O mercado nacional de obras de arte digitais, que utilizam as NFTs como um certificado de posse baseado na tecnologia Blockchain, começa a engatinhar. O consumidor dá os primeiros passos para entender que se trata de um novo mercado, com semelhanças e diferenças em relação ao de arte física.
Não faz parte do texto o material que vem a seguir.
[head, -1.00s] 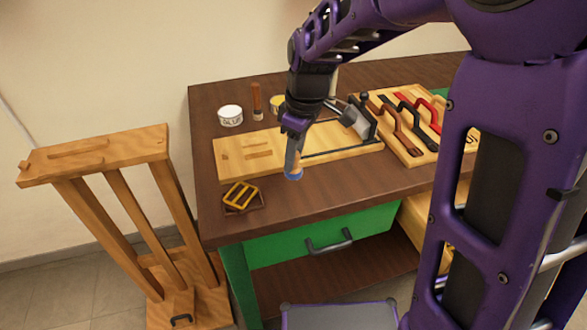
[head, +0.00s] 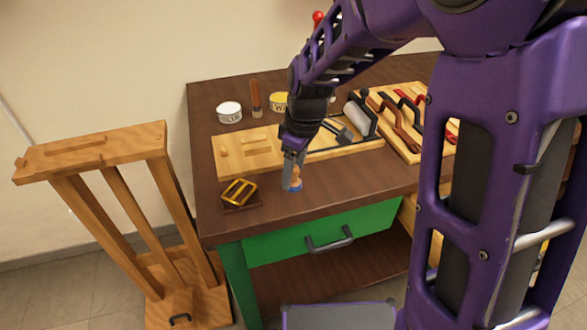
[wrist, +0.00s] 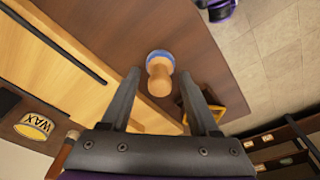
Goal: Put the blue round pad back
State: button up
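The blue round pad (head: 296,188) with its wooden handle stands on the dark bench near the front edge, blue side down. In the wrist view the pad (wrist: 159,56) shows its blue rim, with the wooden handle pointing toward the camera. My gripper (head: 290,176) is just above and beside it, and its finger partly hides the handle in the head view. In the wrist view my gripper (wrist: 158,74) is open, with a finger on each side of the handle and a gap on both sides.
A small dark tray with yellow bars (head: 239,192) lies left of the pad. Behind are a wooden board (head: 245,150), a white tin (head: 230,112) and a wax tin (head: 279,101). A wooden stand (head: 95,150) is at the left. Bare bench surrounds the pad.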

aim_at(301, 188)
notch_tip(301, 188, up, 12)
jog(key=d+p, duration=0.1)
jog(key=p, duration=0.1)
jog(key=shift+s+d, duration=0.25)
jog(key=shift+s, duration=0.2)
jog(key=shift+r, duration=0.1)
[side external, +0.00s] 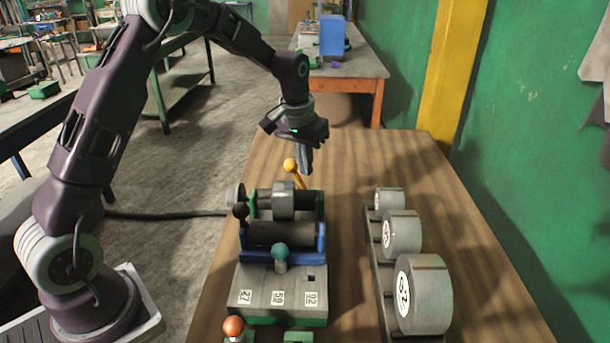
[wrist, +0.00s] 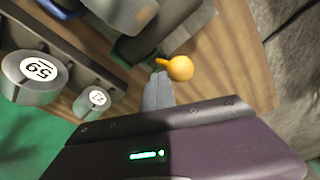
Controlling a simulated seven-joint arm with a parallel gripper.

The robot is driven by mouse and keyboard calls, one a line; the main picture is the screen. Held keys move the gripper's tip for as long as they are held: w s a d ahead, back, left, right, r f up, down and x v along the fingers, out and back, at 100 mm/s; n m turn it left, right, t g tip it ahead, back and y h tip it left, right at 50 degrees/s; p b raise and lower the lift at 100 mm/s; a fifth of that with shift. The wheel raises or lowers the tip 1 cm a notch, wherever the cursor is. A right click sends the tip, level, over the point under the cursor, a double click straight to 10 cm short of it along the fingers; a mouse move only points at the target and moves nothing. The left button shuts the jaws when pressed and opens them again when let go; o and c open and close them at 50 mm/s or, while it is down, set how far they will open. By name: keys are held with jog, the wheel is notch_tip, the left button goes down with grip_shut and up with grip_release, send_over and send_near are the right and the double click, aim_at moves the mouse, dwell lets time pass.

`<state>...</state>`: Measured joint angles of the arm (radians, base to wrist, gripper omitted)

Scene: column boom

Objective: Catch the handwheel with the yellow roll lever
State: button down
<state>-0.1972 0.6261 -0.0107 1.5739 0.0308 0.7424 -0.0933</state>
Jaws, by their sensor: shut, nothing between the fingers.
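The yellow roll lever (side external: 291,166) stands at the back of the machine, with a round ball knob on a thin stem. In the wrist view its ball (wrist: 180,68) shows just beside my fingertips. My gripper (side external: 306,172) is shut and empty, pointing down next to the lever; I cannot tell whether they touch. It also shows in the wrist view (wrist: 161,76). A grey disc (side external: 236,194), which may be the handwheel, is on the machine's left side, near a black knob (side external: 240,211). A grey cylinder (side external: 284,200) sits between green supports above a dark roller.
The machine's grey front block (side external: 272,287) carries number labels and a teal knob (side external: 280,251). An orange knob (side external: 233,327) is at the front. A rack (side external: 374,270) with several numbered cylinders stands to the right. The wooden table (side external: 430,180) is clear at the back right.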

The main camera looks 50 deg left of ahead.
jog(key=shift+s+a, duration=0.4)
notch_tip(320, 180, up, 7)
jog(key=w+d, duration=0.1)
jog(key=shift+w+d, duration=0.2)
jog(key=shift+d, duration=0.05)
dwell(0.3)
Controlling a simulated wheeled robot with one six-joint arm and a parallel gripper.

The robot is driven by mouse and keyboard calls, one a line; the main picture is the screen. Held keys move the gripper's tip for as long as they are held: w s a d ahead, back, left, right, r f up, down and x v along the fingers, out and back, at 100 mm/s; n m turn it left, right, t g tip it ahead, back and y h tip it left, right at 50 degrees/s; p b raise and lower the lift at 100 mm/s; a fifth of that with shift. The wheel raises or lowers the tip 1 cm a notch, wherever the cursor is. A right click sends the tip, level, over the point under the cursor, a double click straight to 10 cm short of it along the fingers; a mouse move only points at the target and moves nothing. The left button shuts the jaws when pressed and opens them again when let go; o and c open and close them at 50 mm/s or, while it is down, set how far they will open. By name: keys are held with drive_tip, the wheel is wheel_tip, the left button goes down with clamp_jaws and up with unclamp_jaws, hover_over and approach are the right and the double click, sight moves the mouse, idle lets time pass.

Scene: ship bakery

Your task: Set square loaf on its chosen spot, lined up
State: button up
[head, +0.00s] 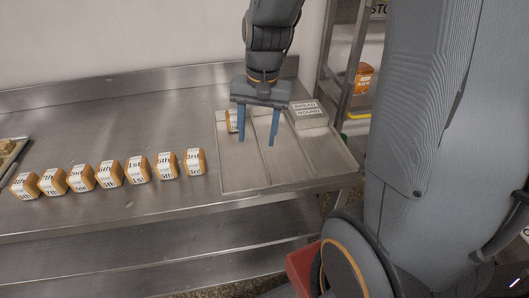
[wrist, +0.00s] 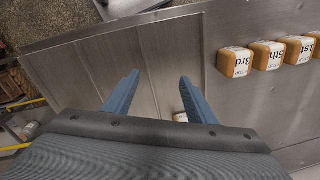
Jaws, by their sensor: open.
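My gripper (head: 257,140) is open over the divided metal tray (head: 313,172) at the right end of the counter, nothing between its fingers. A square loaf (head: 231,122) with a white label stands in the tray's left compartment at the back, partly hidden by my left finger in the head view. In the wrist view a bit of a loaf (wrist: 182,117) shows beside the right finger, the rest hidden. Several labelled square loaves stand in a row left of the tray, with the 3rd loaf (head: 195,162) nearest it and the 1st loaf (head: 138,168) further left.
A metal block (head: 307,114) with printed labels sits at the tray's back right. A tray (head: 8,150) shows at the counter's left edge. A shelf rack (head: 340,70) with an orange item (head: 363,79) stands behind on the right. The counter (head: 130,115) behind the row is clear.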

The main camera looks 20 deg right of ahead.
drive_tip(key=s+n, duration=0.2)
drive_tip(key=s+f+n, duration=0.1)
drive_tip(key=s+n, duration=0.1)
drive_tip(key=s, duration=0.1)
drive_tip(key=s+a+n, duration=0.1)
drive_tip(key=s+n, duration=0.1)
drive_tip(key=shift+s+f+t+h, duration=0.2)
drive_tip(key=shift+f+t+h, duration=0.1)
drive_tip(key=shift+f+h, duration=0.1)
+ Universal Music compra NFT para liderar grupo de música virtual
+ Pai de jornalista morta ao vivo transforma vídeo em NFT para evitar circulação

“Ano passado praticamente não existiu este mercado no Brasil. Este ano começaram a aparecer projetos com potencial da plataforma de NFTs. O Brasil acompanhou essa euforia, curiosidade e até interesse, mas comprar é diferente. Arte digital também é arte. O mundo da arte já entendeu e percebeu, incorporando as novas ferramentas digitais, que as NFTs podem acrescentar muito no repertório do artista”, explica Ricardo Azevedo, sócio da Digitiva, empresa especializada em ativos digitais.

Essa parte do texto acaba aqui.